Our Community Garden Needs Your Help!
The volunteers at the Yara-Grow Regina community gardens need your help in bringing an excellent new addition to the gardens on Queen Street. They are trying to get $10,000 in funding from the Aviva Community Fund so they can build an accessible garden on the Queen Street site. But they need your help to make it happen.
The funding will come if they win a competition.
The Aviva Community Fund is a charity that’s part of the Aviva insurance company. They are using a community voting system to determine which ideas from across Canada will make it to the semi-finals.
Voting is easy!
You can support the project in three easy steps:
1. Click this link to find the Creating an Accessible Garden project on the Aviva site. [for reference, it’s also project # acf2121 ]

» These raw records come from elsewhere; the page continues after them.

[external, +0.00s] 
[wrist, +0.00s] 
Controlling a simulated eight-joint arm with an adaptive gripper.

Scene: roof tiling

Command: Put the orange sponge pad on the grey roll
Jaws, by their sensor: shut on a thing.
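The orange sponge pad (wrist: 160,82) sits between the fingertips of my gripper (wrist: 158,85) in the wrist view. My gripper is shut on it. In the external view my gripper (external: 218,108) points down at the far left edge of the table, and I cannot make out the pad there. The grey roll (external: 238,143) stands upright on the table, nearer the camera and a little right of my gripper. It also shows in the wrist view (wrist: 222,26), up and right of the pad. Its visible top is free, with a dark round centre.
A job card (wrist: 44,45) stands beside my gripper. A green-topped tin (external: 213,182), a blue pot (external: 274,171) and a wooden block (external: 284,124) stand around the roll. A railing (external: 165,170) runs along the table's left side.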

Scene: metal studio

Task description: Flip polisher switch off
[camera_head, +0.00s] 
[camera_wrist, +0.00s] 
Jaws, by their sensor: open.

2. Click the big blue VOTE NOW button on the right side of the screen.
3. You’ll be taken to a registration screen where you can register with the site. Then your vote is cast!
They need your vote. And your friend’s vote. And their friend’s vote.
Based on a quick look at the contest, this looks like a popularity contest to determine who makes it to the semi finals. So please forward this email on to all your friends.
[shameless plug — if you received this from a friend, Hello! Please vote, then sign up for great community news from the Regina Lakeview Community Association, delivered right to your email inbox. Our free updates will improve the quality of your life or your money back :-)]
Tomorrow, they need your vote again
One thing I noticed when I voted is that I was invited back tomorrow to vote again. Not sure why they do it like that, but who am I to judge? You can’t fix the civic election results tomorrow, but you can stuff this ballot box — vote, vote and vote again!
Hurry! There’s a deadline, and it’s November 1st!
Not a lot of notice here, so please forward this on, vote, and forward to even more people.
Accessible Gardens are a Very Good Thing
Community gardens are awesome. They’re good for the planet, our bellies and the community at large. It’s a perfect setting to meet the neighbours and connect with each other.
Having an accessible garden means that people with disabilities can be part of this. Grow Regina has a plan for putting this garden in with the other plots, so everyone can mingle and visit with each other. There will be raised beds, drip irrigation, an accessible storage shed and lots of other cool amenities. So if you haven’t voted yet, get a move on! VOTE!